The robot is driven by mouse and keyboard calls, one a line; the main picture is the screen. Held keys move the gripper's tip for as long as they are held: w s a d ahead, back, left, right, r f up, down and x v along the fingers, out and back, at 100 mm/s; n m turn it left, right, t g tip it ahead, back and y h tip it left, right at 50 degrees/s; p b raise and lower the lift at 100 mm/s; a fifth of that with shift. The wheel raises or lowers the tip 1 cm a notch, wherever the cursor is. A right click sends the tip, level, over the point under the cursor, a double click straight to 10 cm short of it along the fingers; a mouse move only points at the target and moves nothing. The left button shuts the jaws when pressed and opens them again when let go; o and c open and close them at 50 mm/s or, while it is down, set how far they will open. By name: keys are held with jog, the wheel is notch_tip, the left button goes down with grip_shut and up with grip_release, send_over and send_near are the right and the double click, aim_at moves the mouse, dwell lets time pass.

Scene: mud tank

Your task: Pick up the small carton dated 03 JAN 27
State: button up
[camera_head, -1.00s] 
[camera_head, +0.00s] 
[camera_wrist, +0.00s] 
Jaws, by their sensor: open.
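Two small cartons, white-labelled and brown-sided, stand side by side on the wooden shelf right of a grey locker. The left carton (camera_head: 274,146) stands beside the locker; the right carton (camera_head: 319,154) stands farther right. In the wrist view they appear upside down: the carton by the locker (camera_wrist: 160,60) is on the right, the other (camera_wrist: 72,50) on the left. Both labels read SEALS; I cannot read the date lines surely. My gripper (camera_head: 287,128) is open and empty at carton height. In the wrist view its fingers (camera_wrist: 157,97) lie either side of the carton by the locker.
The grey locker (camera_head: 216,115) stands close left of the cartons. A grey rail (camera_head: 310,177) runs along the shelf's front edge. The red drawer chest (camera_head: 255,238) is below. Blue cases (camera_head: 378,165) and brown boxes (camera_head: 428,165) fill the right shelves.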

▶ _What to produce_
Repeat exactly the lines from the one containing "Your task: Pick" through the one containing "[camera_wrist, +0.00s]", both included, and nothing else.

▶ _Solution below_
Your task: Pick up the small carton dated 03 JAN 27
State: button up
[camera_head, -1.00s] 
[camera_head, +0.00s] 
[camera_wrist, +0.00s] 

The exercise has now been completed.